EXERCISE DETAILS:
Give the data below again exactly as it stands. Omit the pictures.

Rows with robot tool calls:
'''

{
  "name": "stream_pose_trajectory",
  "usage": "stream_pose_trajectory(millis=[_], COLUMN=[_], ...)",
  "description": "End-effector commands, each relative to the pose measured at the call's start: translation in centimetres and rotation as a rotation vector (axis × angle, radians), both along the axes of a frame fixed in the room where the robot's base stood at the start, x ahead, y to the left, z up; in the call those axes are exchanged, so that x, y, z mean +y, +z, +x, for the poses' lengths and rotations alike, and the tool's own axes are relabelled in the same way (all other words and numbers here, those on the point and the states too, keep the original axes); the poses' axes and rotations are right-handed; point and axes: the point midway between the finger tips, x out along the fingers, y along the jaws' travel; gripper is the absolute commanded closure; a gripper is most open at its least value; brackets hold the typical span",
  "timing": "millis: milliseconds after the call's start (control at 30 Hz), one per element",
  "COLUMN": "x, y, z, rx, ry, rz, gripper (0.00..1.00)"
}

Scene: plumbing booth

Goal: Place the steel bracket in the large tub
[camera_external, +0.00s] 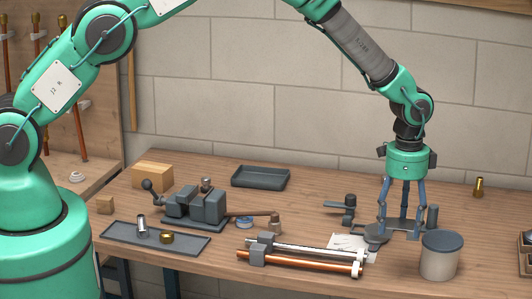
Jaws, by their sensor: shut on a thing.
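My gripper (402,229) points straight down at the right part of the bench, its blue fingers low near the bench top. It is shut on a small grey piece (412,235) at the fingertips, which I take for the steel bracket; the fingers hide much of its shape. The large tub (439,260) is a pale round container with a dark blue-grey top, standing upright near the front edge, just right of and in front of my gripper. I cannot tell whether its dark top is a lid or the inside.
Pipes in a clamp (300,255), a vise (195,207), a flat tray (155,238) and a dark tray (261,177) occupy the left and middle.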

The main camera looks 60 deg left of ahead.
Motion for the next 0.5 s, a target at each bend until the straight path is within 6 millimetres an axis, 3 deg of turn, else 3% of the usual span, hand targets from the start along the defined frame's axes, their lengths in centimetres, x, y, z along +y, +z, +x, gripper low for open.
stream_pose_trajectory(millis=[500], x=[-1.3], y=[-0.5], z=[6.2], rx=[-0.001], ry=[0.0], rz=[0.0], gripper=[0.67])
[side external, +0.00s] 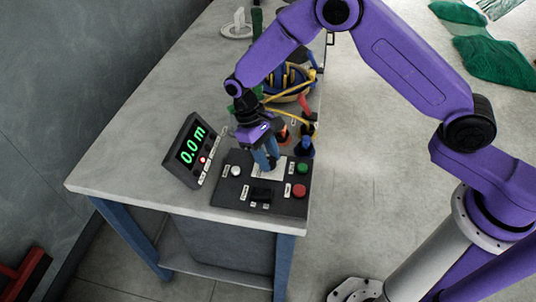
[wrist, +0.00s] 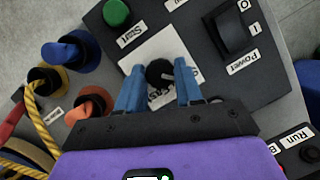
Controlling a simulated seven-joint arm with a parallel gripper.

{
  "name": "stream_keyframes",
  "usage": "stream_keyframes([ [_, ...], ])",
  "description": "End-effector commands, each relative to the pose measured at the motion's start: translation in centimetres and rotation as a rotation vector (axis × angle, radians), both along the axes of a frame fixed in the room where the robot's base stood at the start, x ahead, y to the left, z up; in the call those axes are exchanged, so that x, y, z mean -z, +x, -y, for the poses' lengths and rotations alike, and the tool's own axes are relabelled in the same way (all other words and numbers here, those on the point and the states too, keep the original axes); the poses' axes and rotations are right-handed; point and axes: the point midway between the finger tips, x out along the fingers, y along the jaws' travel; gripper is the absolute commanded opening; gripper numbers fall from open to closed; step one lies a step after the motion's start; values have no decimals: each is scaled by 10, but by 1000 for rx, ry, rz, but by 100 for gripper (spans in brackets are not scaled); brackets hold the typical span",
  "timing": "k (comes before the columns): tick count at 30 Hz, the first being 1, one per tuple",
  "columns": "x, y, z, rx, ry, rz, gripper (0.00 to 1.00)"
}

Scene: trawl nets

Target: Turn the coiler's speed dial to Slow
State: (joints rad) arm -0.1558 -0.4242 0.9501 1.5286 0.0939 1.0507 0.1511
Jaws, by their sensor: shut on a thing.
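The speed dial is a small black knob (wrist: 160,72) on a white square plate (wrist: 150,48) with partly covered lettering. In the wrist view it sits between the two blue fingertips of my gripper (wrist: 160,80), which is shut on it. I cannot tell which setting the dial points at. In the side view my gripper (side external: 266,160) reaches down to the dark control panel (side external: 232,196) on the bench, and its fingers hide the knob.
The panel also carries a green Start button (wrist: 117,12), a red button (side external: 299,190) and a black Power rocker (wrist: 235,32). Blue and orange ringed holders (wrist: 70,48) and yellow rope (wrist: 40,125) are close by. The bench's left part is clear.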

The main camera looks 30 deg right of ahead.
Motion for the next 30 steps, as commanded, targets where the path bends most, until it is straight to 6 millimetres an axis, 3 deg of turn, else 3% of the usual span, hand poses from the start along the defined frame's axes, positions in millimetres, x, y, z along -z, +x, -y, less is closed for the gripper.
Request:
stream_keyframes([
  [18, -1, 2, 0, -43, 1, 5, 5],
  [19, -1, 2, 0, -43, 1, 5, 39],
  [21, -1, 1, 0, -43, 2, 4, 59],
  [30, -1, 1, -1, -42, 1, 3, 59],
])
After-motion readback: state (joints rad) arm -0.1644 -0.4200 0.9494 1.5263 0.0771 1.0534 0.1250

'''

SOLUTION:
{
  "name": "stream_pose_trajectory",
  "usage": "stream_pose_trajectory(millis=[_], COLUMN=[_], ...)",
  "description": "End-effector commands, each relative to the pose measured at the call's start: translation in centimetres and rotation as a rotation vector (axis × angle, radians), both along the axes of a frame fixed in the room where the robot's base stood at the start, x ahead, y to the left, z up; in the call those axes are exchanged, so that x, y, z mean +y, +z, +x, for the poses' lengths and rotations alike, and the tool's own axes are relabelled in the same way (all other words and numbers here, those on the point and the states too, keep the original axes); the poses' axes and rotations are right-handed; point and axes: the point midway between the finger tips, x out along the fingers, y along the jaws' travel; gripper is the absolute commanded closure; a gripper is most open at its least value; brackets hold the typical span",
  "timing": "millis: milliseconds after the call's start (control at 30 Hz), one per element",
  "COLUMN": "x, y, z, rx, ry, rz, gripper (0.00..1.00)"
}

Scene: plumbing booth

Goal: Place the steel bracket in the large tub
[camera_external, +0.00s] 
Jaws, by their sensor: shut on a thing.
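My gripper (402,229) points straight down at the right part of the bench, its blue fingers low near the bench top. It is shut on a small grey piece (412,235) at the fingertips, which I take for the steel bracket; the fingers hide much of its shape. The large tub (439,260) is a pale round container with a dark blue-grey top, standing upright near the front edge, just right of and in front of my gripper. I cannot tell whether its dark top is a lid or the inside.
Pipes in a clamp (300,255), a vise (195,207), a flat tray (155,238) and a dark tray (261,177) occupy the left and middle.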

The main camera looks 60 deg left of ahead.
Motion for the next 0.5 s, a target at each bend until the straight path is within 6 millimetres an axis, 3 deg of turn, else 3% of the usual span, hand targets from the start along the defined frame's axes, their lengths in centimetres, x, y, z along +y, +z, +x, gripper low for open.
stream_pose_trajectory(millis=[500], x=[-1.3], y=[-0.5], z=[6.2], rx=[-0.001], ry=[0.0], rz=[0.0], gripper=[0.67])
[side external, +0.00s] 
[wrist, +0.00s] 
Controlling a simulated seven-joint arm with a parallel gripper.

{
  "name": "stream_keyframes",
  "usage": "stream_keyframes([ [_, ...], ])",
  "description": "End-effector commands, each relative to the pose measured at the motion's start: translation in centimetres and rotation as a rotation vector (axis × angle, radians), both along the axes of a frame fixed in the room where the robot's base stood at the start, x ahead, y to the left, z up; in the call those axes are exchanged, so that x, y, z mean -z, +x, -y, for the poses' lengths and rotations alike, and the tool's own axes are relabelled in the same way (all other words and numbers here, those on the point and the states too, keep the original axes); the poses' axes and rotations are right-handed; point and axes: the point midway between the finger tips, x out along the fingers, y along the jaws' travel; gripper is the absolute commanded opening; gripper numbers fall from open to closed; step one lies a step after the motion's start; values have no decimals: each is scaled by 10, but by 1000 for rx, ry, rz, but by 100 for gripper (spans in brackets are not scaled); brackets hold the typical span",
  "timing": "k (comes before the columns): tick count at 30 Hz, the first being 1, one per tuple",
  "columns": "x, y, z, rx, ry, rz, gripper (0.00 to 1.00)"
}

Scene: trawl nets

Target: Turn the coiler's speed dial to Slow
State: (joints rad) arm -0.1558 -0.4242 0.9501 1.5286 0.0939 1.0507 0.1511
Jaws, by their sensor: shut on a thing.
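The speed dial is a small black knob (wrist: 160,72) on a white square plate (wrist: 150,48) with partly covered lettering. In the wrist view it sits between the two blue fingertips of my gripper (wrist: 160,80), which is shut on it. I cannot tell which setting the dial points at. In the side view my gripper (side external: 266,160) reaches down to the dark control panel (side external: 232,196) on the bench, and its fingers hide the knob.
The panel also carries a green Start button (wrist: 117,12), a red button (side external: 299,190) and a black Power rocker (wrist: 235,32). Blue and orange ringed holders (wrist: 70,48) and yellow rope (wrist: 40,125) are close by. The bench's left part is clear.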

The main camera looks 30 deg right of ahead.
Motion for the next 30 steps, as commanded, targets where the path bends most, until it is straight to 6 millimetres an axis, 3 deg of turn, else 3% of the usual span, hand poses from the start along the defined frame's axes, positions in millimetres, x, y, z along -z, +x, -y, less is closed for the gripper.
Request:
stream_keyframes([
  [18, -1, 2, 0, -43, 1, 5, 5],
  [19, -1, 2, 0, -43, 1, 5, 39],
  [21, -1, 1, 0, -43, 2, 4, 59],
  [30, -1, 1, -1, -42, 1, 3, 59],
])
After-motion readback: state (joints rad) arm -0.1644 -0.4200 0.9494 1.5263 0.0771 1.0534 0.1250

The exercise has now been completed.